Ülkede şu anda iş yasasının uygulanmadığı için rekabet edilemediğini de kaydeden Kalyoncu, “Burada hep kaybeden zayıf olur. Sosyal devletten bahsediyorsak, bu devlet, yurttaşlara adil davranmak zorundadır. Adil davranmak istiyorsanız bu tür yönetimleri bugün kullanmayalım biz CTP olarak özelleştirmeye karşıyız, muhatabımız da buna itiraz etmedi” şeklinde konuştu.

Başbakan, özel sektörde sendikalaşma konusuna da değindi.

Kalyoncu, çalışma yaşamında ekonomi ve ticaret örgütlerinin örgütlü olduğunu, çalışanların da neden örgütlü olamayacağını sorarak, bu konuda adım adım ilerlenmesi gerektiğini kaydetti.

Sendikalaşma konusu üzerinden politika yapılmaması gerektiğini de dile getiren Başbakan, “Önemli olan herkesin eve daha çok ekmek götürmesi. Biz ekonominin büyümesinden yanayız, insanların daha sağlıklı yaşayabilmesi için, daha iyi eğitim alabilmesi için tabi ki daha çok kazanması lazım, ama herhangi birinin de piyasadan çekilmesini isteyecek hakkımız yok” dedi.

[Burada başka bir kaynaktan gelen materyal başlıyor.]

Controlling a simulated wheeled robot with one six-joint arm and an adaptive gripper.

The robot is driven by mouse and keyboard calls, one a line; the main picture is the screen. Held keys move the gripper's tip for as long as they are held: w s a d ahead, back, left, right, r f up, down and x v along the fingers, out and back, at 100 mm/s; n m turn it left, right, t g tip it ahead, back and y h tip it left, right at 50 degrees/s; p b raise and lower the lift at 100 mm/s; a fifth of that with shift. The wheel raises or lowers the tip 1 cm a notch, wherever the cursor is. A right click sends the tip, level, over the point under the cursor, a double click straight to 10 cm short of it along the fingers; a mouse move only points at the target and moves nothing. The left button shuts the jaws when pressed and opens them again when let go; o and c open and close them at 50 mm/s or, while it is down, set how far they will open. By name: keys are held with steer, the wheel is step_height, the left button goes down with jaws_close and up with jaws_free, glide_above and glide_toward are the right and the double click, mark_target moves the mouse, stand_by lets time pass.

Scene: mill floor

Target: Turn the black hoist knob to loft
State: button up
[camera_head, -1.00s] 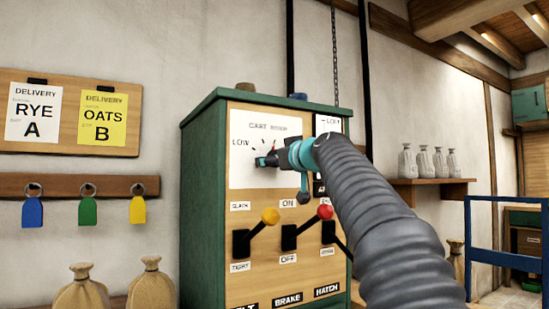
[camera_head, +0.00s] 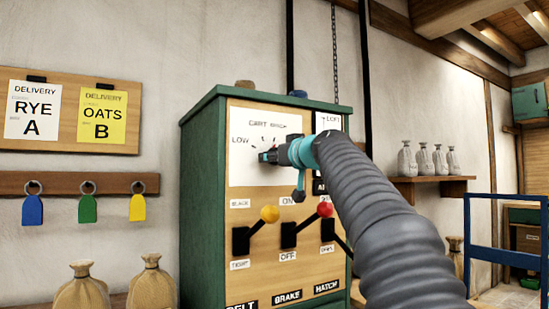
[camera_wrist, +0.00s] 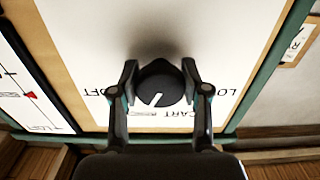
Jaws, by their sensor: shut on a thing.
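The black hoist knob (camera_wrist: 160,84) sits on a white plate (camera_wrist: 235,35) and has a white pointer line. In the wrist view the line points down and slightly left, between the part-hidden LOFT lettering at left and LO lettering at right. My gripper (camera_wrist: 159,80) is shut on the knob, one finger on each side. In the head view my gripper (camera_head: 270,157) reaches the plate marked LOW at left, and it hides the knob and the plate's right side.
The green cabinet (camera_head: 203,190) carries levers below the plate, with a yellow ball (camera_head: 270,214) and a red ball (camera_head: 325,209) close under my arm. A narrow gauge plate marked LOFT (camera_head: 331,121) is to the right. A blue rail (camera_head: 480,257) stands farther right.

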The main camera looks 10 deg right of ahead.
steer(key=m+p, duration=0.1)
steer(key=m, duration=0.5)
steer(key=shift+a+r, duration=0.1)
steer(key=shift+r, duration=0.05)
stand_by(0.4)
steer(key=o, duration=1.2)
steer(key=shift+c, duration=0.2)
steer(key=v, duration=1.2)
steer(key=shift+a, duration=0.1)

Kıbrıs müzakere sürecinde bir sonuca ulaşılması durumunda referandumun geçekleşmesi için ellerinden gelen çabayı da ortaya koyacaklarını vurgulayan Kalyoncu, “Bunu Ulusal Birlik Partisi ile birlikte düzenleyeceğiz” dedi.

Kıbrıs konusunda olumlu gelişmeler yaşandığını anımsatan Başbakan, Rum tarafı ‘hayır’ demediği sürece olumlu bir sonuca ulaşmanın mümkün göründüğünü belirtti.

Kalyoncu “Biz insanlarımızdan oluşacak sonucu iyice tartışmasını istiyoruz, çünkü bu geleceğimizle ilgilidir. Umarım iyi bir sonuca ulaşırız. Geleceğimizin sağlam ve garantide olması bizim de istediğimizdir” şeklinde konuştu.

Görev süresini tamamlayan Türkiye’nin Lefkoşa Büyükelçisi Halil İbrahim Akça’ya ilişkin olarak da konuşan Başbakan, Akça’nın görev süresi boyunca çok tartışmalı bir süreç yaşandığını ve haklı haksız eleştiriler yapıldığını anımsattı.

Başbakan, “Dolayısıyla söylenecek fazla bir şey yok. Görevini bitirdi, yeni görevinde başarılar diliyoruz” dedi.